What to do: From the records below, copy every line that contains the word "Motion".

Source material:
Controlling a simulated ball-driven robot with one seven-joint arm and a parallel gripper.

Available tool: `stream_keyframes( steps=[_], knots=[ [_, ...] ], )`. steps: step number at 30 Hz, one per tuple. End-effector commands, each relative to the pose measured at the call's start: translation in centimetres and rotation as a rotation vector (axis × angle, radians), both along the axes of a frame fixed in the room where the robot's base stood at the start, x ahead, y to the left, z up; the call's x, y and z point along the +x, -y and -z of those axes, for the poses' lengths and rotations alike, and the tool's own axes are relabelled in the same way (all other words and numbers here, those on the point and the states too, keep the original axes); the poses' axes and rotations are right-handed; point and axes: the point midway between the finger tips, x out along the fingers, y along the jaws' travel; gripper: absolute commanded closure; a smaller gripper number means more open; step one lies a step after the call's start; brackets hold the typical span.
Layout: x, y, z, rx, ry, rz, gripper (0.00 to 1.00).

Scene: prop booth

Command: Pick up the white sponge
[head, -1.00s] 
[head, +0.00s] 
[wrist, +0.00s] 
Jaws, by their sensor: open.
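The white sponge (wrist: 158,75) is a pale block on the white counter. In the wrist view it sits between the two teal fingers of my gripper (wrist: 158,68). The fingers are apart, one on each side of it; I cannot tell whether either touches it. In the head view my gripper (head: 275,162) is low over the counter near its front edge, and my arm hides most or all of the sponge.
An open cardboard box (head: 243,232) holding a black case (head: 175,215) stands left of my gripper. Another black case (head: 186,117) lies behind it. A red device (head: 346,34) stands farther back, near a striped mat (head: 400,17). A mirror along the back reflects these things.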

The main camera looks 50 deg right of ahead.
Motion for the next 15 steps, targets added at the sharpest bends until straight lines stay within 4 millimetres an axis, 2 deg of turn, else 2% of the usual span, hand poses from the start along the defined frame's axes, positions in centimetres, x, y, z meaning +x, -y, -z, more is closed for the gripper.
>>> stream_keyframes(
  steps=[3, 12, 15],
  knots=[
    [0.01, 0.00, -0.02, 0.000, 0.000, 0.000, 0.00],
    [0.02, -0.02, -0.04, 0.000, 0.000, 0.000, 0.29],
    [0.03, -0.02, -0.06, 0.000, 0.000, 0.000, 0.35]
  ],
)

---

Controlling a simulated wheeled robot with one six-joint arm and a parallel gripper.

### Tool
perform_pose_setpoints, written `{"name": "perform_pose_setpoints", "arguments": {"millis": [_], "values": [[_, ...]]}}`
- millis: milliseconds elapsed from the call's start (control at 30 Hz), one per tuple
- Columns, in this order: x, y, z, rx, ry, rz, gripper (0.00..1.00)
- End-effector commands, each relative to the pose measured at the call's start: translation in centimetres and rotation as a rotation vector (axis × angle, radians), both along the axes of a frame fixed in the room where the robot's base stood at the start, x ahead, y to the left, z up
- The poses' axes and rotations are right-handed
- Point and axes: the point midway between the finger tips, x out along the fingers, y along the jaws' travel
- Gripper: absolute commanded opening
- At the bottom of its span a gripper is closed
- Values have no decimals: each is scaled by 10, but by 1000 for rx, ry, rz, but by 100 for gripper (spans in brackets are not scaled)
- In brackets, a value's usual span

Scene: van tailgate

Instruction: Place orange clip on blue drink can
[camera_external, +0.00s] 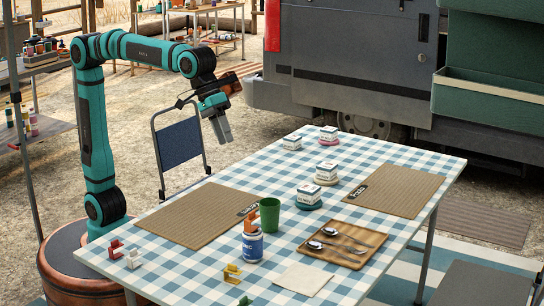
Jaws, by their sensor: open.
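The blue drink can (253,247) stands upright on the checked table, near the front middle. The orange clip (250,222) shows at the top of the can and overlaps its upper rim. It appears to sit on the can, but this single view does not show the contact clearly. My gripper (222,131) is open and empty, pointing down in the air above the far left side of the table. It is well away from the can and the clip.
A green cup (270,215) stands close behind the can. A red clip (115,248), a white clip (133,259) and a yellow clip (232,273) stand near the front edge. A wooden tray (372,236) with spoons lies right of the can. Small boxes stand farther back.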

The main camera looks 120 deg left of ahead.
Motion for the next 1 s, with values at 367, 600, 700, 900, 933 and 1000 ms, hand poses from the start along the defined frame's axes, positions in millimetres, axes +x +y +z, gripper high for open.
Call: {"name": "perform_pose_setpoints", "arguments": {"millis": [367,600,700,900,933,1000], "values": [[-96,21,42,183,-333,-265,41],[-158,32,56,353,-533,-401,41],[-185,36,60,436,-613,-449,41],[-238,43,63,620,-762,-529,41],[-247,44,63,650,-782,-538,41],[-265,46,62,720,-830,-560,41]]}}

Task answer:
Motion for the next 15 steps, targets added at the sharpest bends until straight lines stay within 4 millimetres an axis, 2 deg of turn, else 2% of the usual span, hand poses from the start along the defined frame's axes, positions in centimetres, x, y, z meaning +x, -y, -z, more is closed for the gripper.
Motion for the next 1 s, with values at 367, 600, 700, 900, 933 and 1000 ms, hand poses from the start along the defined frame's axes, positions in millimetres, axes +x +y +z, gripper high for open.

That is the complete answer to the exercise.